-- START Data for this task --
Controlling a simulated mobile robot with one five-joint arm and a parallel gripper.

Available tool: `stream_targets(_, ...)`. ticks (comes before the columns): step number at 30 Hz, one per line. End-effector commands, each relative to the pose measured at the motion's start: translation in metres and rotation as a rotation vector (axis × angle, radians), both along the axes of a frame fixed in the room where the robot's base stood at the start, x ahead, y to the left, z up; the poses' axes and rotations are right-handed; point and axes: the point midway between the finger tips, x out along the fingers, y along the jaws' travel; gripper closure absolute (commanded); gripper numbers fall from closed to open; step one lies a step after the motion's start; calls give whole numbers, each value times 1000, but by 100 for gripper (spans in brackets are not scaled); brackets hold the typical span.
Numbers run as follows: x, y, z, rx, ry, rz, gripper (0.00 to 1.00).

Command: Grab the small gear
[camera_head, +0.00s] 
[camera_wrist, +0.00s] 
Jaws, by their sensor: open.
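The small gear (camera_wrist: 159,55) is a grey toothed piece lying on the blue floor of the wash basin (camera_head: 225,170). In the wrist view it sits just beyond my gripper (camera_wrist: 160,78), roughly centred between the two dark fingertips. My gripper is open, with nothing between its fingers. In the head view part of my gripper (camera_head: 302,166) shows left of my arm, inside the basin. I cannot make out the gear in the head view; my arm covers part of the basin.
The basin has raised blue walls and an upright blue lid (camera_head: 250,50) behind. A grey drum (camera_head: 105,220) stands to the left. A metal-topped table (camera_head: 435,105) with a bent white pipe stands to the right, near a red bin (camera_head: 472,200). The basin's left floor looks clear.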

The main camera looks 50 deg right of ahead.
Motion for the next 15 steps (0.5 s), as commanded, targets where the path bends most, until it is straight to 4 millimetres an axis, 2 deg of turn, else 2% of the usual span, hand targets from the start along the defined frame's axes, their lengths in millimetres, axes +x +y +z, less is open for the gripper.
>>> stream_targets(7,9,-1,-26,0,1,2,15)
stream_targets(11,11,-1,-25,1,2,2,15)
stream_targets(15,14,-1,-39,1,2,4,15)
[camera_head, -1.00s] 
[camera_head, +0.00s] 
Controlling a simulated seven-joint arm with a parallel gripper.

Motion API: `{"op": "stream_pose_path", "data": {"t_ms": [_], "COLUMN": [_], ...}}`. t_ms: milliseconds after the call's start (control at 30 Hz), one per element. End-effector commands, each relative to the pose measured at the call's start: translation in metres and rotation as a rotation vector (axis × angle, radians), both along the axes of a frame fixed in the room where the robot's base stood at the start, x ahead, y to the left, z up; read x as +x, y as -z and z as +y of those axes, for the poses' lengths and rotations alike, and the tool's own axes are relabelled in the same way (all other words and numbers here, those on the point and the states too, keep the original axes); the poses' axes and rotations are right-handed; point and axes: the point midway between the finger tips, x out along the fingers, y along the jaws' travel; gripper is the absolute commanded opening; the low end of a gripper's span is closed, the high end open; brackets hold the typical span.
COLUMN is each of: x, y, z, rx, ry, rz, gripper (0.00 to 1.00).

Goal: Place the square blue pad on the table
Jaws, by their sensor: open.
-- END Data for this task --
Exercise directions ::
Reproduce the listing in full. Keep it exactly as written.

Answer to this exercise ::
Controlling a simulated mobile robot with one five-joint arm and a parallel gripper.

Available tool: `stream_targets(_, ...)`. ticks (comes before the columns): step number at 30 Hz, one per line. End-effector commands, each relative to the pose measured at the motion's start: translation in metres and rotation as a rotation vector (axis × angle, radians), both along the axes of a frame fixed in the room where the robot's base stood at the start, x ahead, y to the left, z up; the poses' axes and rotations are right-handed; point and axes: the point midway between the finger tips, x out along the fingers, y along the jaws' travel; gripper closure absolute (commanded); gripper numbers fall from closed to open; step one lies a step after the motion's start; calls give whole numbers, each value times 1000, but by 100 for gripper (spans in brackets are not scaled); brackets hold the typical span.
Numbers run as follows: x, y, z, rx, ry, rz, gripper (0.00 to 1.00).

Command: Grab the small gear
[camera_head, +0.00s] 
[camera_wrist, +0.00s] 
Jaws, by their sensor: open.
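The small gear (camera_wrist: 159,55) is a grey toothed piece lying on the blue floor of the wash basin (camera_head: 225,170). In the wrist view it sits just beyond my gripper (camera_wrist: 160,78), roughly centred between the two dark fingertips. My gripper is open, with nothing between its fingers. In the head view part of my gripper (camera_head: 302,166) shows left of my arm, inside the basin. I cannot make out the gear in the head view; my arm covers part of the basin.
The basin has raised blue walls and an upright blue lid (camera_head: 250,50) behind. A grey drum (camera_head: 105,220) stands to the left. A metal-topped table (camera_head: 435,105) with a bent white pipe stands to the right, near a red bin (camera_head: 472,200). The basin's left floor looks clear.

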The main camera looks 50 deg right of ahead.
Motion for the next 15 steps (0.5 s), as commanded, targets where the path bends most, until it is straight to 4 millimetres an axis, 2 deg of turn, else 2% of the usual span, hand targets from the start along the defined frame's axes, their lengths in millimetres, axes +x +y +z, less is open for the gripper.
>>> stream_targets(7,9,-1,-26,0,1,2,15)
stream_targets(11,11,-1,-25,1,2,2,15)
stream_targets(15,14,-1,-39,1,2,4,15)
[camera_head, -1.00s] 
[camera_head, +0.00s] 
Controlling a simulated seven-joint arm with a parallel gripper.

Motion API: `{"op": "stream_pose_path", "data": {"t_ms": [_], "COLUMN": [_], ...}}`. t_ms: milliseconds after the call's start (control at 30 Hz), one per element. End-effector commands, each relative to the pose measured at the call's start: translation in metres and rotation as a rotation vector (axis × angle, radians), both along the axes of a frame fixed in the room where the robot's base stood at the start, x ahead, y to the left, z up; read x as +x, y as -z and z as +y of those axes, for the poses' lengths and rotations alike, and the tool's own axes are relabelled in the same way (all other words and numbers here, those on the point and the states too, keep the original axes); the poses' axes and rotations are right-handed; point and axes: the point midway between the finger tips, x out along the fingers, y along the jaws' travel; gripper is the absolute commanded opening; the low end of a gripper's span is closed, the high end open; brackets hold the typical span.
COLUMN is each of: x, y, z, rx, ry, rz, gripper (0.00 to 1.00).

Goal: Place the square blue pad on the table
Jaws, by their sensor: open.

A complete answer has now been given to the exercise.